Plastic Yield Conditions for Adhesive Contacts Between a Rigid Sphere and an Elastic Half-Space

Abstract

Hertz contact theory allows the onset of yielding to be predicted for those contacts in which the effect of adhesion can be neglected. However, in microscale contacts, such as those that occur in microelectromechanical systems (MEMS), yielding will occur for lower loads than those predicted by Hertz. For such cases, the Johnson–Kendall–Roberts (JKR), Derjaguin–Muller–Toporov (DMT), and Greenwood–Johnson (GJ) theories extend the Hertz theory to include the effect of adhesion. The present study gives yield conditions for the JKR, DMT, and Greenwood–Johnson theories of adhesion. Attention is first focused on the initiation of yield along the axis of symmetry of an elastic half-space contacted by a rigid sphere.

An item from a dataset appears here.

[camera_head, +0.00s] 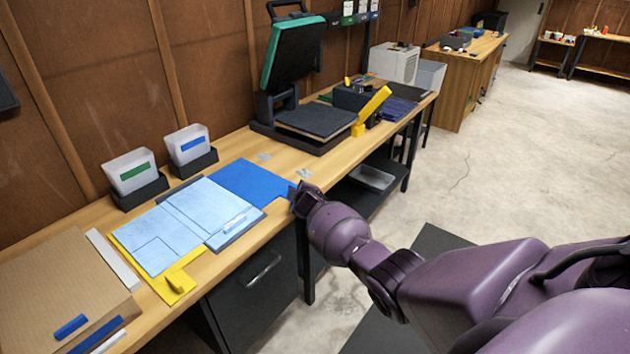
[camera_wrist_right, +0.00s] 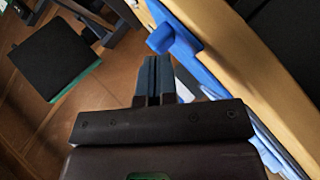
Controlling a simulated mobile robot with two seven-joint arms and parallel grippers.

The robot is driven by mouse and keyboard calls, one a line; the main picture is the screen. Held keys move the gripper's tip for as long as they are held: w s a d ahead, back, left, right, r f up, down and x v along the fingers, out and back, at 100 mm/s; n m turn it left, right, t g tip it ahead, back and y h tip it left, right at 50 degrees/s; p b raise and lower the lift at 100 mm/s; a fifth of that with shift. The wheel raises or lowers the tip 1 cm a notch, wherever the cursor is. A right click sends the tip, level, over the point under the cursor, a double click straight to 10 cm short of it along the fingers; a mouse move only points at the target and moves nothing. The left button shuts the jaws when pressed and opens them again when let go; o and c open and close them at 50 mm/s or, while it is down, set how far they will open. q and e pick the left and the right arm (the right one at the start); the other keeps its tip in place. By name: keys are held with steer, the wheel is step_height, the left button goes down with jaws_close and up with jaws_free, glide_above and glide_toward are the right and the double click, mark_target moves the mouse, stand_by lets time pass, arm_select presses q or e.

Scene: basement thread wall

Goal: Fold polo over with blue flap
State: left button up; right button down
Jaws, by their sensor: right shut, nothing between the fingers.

The results show that the critical loads for the three adhesion theories are close together, but differ significantly from that predicted by Hertz. In fact, it is possible for yielding to occur due to adhesion alone, without an external load. A curve-fit formula is given for the yield load as a function of an adhesion parameter for different Poisson’s ratios. Results are then obtained for the onset of plastic deformation away from the axis of symmetry using the Greenwood–Johnson theory of adhesion.